Exercise details. Reproduce the listing exactly and skip over any pictures.

Dataset section.
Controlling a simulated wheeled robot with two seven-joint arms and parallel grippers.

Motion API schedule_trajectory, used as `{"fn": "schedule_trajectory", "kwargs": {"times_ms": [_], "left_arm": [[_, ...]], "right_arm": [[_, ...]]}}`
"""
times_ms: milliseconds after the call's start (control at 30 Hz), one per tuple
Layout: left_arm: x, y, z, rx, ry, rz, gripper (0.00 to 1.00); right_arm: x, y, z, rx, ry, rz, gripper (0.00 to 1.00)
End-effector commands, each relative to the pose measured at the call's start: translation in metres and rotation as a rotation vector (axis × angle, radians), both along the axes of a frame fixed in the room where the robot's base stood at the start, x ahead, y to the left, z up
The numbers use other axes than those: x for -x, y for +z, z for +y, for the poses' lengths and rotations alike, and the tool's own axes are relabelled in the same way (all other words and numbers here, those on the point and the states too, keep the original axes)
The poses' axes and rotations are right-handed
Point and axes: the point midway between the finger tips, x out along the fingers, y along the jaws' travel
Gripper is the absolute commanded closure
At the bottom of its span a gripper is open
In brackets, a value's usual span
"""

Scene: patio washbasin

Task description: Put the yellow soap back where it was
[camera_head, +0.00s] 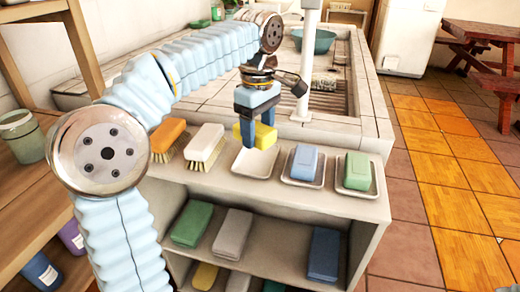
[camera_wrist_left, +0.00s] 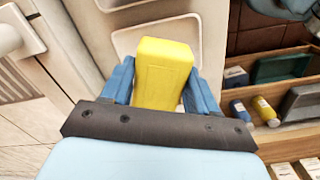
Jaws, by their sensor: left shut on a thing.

Problem solution.
Controlling a simulated wheeled robot with two seven-joint arms and parallel grippers.

Motion API schedule_trajectory, used as `{"fn": "schedule_trajectory", "kwargs": {"times_ms": [_], "left_arm": [[_, ...]], "right_arm": [[_, ...]]}}`
"""
times_ms: milliseconds after the call's start (control at 30 Hz), one per tuple
Layout: left_arm: x, y, z, rx, ry, rz, gripper (0.00 to 1.00); right_arm: x, y, z, rx, ry, rz, gripper (0.00 to 1.00)
End-effector commands, each relative to the pose measured at the call's start: translation in metres and rotation as a rotation vector (axis × angle, radians), both along the axes of a frame fixed in the room where the robot's base stood at the start, x ahead, y to the left, z up
The numbers use other axes than those: x for -x, y for +z, z for +y, for the poses' lengths and rotations alike, and the tool's own axes are relabelled in the same way (all other words and numbers here, those on the point and the states too, keep the original axes)
The poses' axes and rotations are right-handed
Point and axes: the point midway between the finger tips, x out along the fingers, y along the jaws' travel
Gripper is the absolute commanded closure
At the bottom of its span a gripper is open
In brackets, a value's usual span
"""

Scene: patio washbasin

Task description: Put the yellow soap back where it was
[camera_head, +0.00s] 
[camera_wrist_left, +0.00s] 
Jaws, by their sensor: left shut on a thing.

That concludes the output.